## [Given task]
Reproduce only this span: the line containing "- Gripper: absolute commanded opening", the line containing "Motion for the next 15", and every line between them, all exactly as given.

## [Supplied material]
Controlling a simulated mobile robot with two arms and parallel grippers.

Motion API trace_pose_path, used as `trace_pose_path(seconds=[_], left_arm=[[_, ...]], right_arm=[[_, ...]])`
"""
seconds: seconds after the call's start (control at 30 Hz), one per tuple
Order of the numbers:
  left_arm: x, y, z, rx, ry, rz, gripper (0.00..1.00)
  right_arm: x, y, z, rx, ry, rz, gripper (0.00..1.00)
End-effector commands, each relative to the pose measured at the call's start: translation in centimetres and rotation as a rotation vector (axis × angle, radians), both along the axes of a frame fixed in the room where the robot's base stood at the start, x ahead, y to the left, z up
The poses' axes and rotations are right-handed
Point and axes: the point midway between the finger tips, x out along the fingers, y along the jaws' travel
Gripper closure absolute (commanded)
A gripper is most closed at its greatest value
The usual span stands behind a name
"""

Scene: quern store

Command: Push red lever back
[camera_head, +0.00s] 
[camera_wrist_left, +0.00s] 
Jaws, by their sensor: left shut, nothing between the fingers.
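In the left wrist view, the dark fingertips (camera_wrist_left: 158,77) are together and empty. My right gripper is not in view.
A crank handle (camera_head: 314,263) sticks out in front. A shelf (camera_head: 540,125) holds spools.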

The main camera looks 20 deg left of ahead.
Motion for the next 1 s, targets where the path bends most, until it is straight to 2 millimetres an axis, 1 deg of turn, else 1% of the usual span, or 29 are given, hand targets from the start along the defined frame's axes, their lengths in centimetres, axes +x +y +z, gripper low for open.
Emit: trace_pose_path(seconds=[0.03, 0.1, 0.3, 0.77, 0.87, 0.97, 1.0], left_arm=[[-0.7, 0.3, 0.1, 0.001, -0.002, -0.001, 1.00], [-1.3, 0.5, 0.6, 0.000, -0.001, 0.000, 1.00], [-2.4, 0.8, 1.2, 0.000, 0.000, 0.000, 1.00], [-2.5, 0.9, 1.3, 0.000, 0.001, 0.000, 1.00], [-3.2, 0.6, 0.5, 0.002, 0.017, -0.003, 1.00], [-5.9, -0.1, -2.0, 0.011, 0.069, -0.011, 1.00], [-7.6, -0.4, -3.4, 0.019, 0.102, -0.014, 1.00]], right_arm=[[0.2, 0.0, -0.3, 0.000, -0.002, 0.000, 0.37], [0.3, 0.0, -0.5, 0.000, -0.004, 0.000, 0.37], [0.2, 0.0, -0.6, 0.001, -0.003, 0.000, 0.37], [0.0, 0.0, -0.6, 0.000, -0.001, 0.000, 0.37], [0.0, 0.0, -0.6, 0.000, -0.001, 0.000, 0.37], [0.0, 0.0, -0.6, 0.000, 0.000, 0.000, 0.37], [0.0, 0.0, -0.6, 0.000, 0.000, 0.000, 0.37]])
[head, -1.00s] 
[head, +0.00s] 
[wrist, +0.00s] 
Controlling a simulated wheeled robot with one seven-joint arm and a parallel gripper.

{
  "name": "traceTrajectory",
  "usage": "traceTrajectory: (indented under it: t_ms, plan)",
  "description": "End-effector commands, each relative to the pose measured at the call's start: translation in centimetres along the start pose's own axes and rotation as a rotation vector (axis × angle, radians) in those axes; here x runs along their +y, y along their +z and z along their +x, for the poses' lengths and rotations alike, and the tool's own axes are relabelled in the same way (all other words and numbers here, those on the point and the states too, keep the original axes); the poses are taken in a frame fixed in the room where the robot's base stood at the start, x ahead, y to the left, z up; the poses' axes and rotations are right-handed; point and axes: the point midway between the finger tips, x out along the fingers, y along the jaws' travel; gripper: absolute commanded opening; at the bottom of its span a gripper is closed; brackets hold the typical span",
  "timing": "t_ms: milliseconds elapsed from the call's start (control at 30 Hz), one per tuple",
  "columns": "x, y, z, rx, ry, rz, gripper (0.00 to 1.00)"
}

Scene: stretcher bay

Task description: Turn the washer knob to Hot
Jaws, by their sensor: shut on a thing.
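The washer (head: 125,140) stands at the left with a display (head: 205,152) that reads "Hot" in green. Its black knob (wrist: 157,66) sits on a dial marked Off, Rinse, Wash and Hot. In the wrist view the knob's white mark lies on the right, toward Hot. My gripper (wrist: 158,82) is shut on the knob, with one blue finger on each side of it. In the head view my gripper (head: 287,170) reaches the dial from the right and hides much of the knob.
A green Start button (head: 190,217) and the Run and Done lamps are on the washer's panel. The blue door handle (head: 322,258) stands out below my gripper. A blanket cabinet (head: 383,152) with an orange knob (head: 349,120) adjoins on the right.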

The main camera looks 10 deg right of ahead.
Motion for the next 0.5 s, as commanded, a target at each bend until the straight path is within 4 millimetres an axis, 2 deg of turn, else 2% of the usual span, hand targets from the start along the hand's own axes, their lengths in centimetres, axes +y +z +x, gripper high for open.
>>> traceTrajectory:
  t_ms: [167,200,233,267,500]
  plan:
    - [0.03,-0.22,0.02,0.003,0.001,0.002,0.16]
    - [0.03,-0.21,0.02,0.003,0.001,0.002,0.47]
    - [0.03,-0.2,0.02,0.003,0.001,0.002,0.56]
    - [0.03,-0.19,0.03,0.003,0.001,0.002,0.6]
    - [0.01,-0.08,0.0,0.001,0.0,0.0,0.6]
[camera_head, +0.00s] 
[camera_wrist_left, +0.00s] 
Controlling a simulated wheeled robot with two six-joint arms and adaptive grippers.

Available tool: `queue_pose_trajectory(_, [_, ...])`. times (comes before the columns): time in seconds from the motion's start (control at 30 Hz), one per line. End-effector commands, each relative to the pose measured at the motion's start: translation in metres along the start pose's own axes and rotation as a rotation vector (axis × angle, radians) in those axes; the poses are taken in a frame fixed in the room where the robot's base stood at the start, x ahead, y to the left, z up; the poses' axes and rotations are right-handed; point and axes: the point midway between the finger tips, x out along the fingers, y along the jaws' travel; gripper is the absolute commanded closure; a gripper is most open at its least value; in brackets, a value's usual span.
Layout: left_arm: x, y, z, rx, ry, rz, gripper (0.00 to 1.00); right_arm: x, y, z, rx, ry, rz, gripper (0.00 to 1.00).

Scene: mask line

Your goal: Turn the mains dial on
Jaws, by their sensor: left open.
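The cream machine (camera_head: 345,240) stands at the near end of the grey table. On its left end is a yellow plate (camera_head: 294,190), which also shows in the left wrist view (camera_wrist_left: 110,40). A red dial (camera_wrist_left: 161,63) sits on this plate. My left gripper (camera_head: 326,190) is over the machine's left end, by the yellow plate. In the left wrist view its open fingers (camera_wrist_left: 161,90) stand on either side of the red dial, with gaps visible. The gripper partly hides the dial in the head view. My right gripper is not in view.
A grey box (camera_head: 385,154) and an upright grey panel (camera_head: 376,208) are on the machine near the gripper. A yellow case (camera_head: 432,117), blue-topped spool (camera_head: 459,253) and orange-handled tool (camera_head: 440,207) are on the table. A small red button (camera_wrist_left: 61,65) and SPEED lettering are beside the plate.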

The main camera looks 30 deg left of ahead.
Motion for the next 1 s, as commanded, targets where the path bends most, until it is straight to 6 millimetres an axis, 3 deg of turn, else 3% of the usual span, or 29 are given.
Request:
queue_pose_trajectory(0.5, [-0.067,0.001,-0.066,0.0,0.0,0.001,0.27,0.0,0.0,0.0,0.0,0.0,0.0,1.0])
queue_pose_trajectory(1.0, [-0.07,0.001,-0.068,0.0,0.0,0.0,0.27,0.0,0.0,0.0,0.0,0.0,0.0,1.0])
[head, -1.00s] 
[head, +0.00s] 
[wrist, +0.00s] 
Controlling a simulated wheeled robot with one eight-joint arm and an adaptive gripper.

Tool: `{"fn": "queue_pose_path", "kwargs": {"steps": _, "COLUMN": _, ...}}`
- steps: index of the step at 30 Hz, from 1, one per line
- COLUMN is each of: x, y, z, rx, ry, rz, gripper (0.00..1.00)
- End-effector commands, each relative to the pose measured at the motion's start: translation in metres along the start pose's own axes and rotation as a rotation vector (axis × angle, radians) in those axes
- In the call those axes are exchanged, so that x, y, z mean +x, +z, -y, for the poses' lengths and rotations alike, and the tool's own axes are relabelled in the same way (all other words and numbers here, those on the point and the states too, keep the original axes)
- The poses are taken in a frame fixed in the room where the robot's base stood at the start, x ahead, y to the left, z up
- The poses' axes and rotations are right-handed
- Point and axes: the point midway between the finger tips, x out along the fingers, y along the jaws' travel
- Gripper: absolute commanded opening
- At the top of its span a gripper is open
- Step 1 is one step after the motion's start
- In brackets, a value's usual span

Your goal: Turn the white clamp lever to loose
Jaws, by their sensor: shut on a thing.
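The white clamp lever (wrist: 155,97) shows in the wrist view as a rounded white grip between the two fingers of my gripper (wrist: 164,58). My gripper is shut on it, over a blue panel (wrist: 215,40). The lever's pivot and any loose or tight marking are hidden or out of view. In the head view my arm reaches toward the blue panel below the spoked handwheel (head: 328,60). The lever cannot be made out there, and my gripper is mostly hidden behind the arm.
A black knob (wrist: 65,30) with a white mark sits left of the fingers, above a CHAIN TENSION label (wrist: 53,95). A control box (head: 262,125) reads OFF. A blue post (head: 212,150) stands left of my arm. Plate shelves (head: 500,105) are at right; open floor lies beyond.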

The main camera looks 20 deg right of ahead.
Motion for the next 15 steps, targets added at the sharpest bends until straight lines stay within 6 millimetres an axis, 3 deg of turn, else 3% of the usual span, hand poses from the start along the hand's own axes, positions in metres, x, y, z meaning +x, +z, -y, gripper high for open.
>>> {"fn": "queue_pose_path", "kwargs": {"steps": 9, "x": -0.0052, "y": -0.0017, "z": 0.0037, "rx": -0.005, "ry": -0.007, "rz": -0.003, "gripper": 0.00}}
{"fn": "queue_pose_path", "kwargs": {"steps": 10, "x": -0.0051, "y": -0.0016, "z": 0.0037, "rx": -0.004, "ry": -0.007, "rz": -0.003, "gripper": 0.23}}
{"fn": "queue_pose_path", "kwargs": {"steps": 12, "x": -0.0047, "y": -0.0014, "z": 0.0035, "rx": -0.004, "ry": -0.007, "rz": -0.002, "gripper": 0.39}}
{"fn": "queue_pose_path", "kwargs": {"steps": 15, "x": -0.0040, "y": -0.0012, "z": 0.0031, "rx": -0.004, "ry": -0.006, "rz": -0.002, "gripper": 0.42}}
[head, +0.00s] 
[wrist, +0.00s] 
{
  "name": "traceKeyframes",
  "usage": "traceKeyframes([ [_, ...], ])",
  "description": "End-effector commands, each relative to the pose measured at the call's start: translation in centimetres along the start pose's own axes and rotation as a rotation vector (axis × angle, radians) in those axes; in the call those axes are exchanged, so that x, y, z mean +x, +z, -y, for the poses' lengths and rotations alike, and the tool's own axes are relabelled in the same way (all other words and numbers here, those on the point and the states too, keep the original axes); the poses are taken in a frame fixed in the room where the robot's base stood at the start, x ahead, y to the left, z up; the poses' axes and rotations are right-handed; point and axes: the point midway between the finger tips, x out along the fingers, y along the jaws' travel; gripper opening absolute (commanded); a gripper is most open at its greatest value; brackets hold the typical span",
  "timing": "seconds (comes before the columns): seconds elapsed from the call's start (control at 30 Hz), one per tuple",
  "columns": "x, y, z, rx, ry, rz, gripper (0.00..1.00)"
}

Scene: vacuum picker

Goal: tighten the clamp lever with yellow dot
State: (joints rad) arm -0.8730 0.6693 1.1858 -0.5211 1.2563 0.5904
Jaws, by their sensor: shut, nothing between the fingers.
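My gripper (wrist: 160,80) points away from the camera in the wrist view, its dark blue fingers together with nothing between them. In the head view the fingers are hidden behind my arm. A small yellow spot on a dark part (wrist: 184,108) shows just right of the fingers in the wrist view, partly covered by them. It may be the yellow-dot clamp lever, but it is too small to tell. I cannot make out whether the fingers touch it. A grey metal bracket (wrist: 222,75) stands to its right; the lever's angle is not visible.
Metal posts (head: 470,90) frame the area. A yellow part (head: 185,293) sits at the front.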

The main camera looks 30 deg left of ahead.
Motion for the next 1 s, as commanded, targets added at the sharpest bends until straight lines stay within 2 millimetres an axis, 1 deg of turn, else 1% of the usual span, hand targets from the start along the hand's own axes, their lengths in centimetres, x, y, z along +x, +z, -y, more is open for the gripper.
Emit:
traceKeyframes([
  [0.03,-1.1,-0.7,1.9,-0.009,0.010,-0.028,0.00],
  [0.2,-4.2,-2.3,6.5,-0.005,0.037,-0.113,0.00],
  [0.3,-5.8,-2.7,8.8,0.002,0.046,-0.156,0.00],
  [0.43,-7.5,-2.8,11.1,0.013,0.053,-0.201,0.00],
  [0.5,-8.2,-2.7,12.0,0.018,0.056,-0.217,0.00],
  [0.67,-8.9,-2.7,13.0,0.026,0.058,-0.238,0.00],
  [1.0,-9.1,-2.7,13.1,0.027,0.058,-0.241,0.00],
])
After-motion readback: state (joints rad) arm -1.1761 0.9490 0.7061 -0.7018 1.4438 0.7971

## [Correct response]
- Gripper: absolute commanded opening
- At the top of its span a gripper is open
- Step 1 is one step after the motion's start
- In brackets, a value's usual span

Your goal: Turn the white clamp lever to loose
Jaws, by their sensor: shut on a thing.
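The white clamp lever (wrist: 155,97) shows in the wrist view as a rounded white grip between the two fingers of my gripper (wrist: 164,58). My gripper is shut on it, over a blue panel (wrist: 215,40). The lever's pivot and any loose or tight marking are hidden or out of view. In the head view my arm reaches toward the blue panel below the spoked handwheel (head: 328,60). The lever cannot be made out there, and my gripper is mostly hidden behind the arm.
A black knob (wrist: 65,30) with a white mark sits left of the fingers, above a CHAIN TENSION label (wrist: 53,95). A control box (head: 262,125) reads OFF. A blue post (head: 212,150) stands left of my arm. Plate shelves (head: 500,105) are at right; open floor lies beyond.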

The main camera looks 20 deg right of ahead.
Motion for the next 15 steps, targets added at the sharpest bends until straight lines stay within 6 millimetres an axis, 3 deg of turn, else 3% of the usual span, hand poses from the start along the hand's own axes, positions in metres, x, y, z meaning +x, +z, -y, gripper high for open.

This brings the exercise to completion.